Financial investors are becoming more concerned about the growing vulnerabilities in major emerging economies, particularly China, as they reassess the global growth outlook, according to a report by the Bank of International Settlements.
Global financial markets have been extremely volatile over the past few months, mainly due to events in China. The quarterly review said: “The Chinese authorities’ decision in August to allow the renminbi to depreciate against the dollar gave markets a renewed jolt.

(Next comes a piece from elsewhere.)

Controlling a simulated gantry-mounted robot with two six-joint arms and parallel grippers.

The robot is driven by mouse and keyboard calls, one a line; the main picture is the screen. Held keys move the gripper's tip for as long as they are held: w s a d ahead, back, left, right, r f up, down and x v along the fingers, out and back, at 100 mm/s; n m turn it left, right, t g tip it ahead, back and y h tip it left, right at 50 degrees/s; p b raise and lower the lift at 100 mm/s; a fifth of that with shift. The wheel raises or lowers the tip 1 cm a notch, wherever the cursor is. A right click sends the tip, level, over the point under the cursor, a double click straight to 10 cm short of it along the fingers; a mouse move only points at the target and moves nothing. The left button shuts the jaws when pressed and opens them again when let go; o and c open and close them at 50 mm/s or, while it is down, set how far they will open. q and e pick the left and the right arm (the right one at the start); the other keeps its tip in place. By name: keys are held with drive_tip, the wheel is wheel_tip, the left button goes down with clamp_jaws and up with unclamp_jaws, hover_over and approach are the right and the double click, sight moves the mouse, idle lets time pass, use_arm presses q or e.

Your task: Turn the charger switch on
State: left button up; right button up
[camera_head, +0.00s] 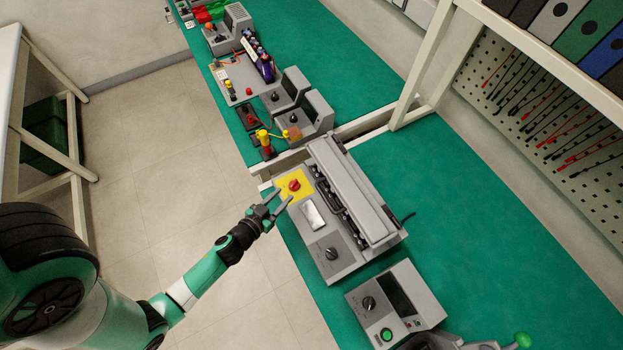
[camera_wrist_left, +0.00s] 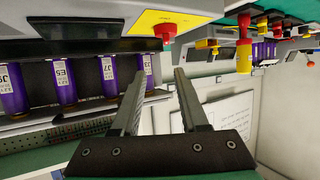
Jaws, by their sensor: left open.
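The charger (camera_head: 333,253) is a grey box on the green bench, with a row of slots. A red rotary switch (camera_head: 294,185) sits on its yellow plate (camera_head: 285,195) at the far left corner. In the left wrist view the red switch (camera_wrist_left: 165,31) hangs from the yellow plate (camera_wrist_left: 190,19), just beyond the fingertips. My left gripper (camera_head: 280,200) is open and empty, its fingers pointing at the switch and seemingly short of it. The open fingers also show in the left wrist view (camera_wrist_left: 162,72). Purple batteries (camera_wrist_left: 62,80) stand in a row at the left there. My right gripper is not in view.
A grey meter box (camera_head: 397,303) with a dark screen and green button stands nearer on the bench. A yellow-and-red device (camera_head: 266,142) and grey units (camera_head: 303,112) stand beyond the charger. A white post (camera_head: 425,65) rises behind. Green bench right of the charger is clear.

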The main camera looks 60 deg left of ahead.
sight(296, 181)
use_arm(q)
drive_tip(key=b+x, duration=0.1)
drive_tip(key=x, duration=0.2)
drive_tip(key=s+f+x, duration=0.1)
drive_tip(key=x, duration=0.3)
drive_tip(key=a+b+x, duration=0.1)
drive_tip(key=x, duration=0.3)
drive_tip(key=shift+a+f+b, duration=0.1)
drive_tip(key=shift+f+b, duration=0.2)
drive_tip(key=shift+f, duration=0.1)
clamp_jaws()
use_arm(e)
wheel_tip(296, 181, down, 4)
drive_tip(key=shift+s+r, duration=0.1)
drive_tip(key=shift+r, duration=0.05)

The move intensified investors’ concerns about growth prospects for China, emerging market economies more broadly and, ultimately, the global economy,”
According to the BIS, recent capital outflows from China and market volatility may be warnings signs of higher borrowing costs down the line.
“We are not seeing isolated tremors, but the release of pressure that has gradually accumulated over the years along major fault lines,” said Claudio Borio, the bank’s chief economist.
The report pointed out how China’s economic slowdown and the US dollar’s appreciation both pose a challenge to EMEs. “Growth prospects have weakened, especially for commodity exporters, and the burden of dollar-denominated debt has risen in local currency terms.”
The Burden of Debt
The BIS said that total debt ratios have increased to levels that are much higher than they were at the peak of the last credit cycle eight years ago (just before the global financial crisis).
Since then in developed countries the combined public and private debt has soared to 265% of GDP – a 36 percentage point increase.
In addition, emerging economies are piling on more debt too. Total debt in emerging markets increased 50 percentage points to 167%, with China at 235%.
Off-shore borrowing in US dollars outside the United States reached $9.6 trillion, while financing of non-banks in euros outside the euro area came to $2.8 trillion.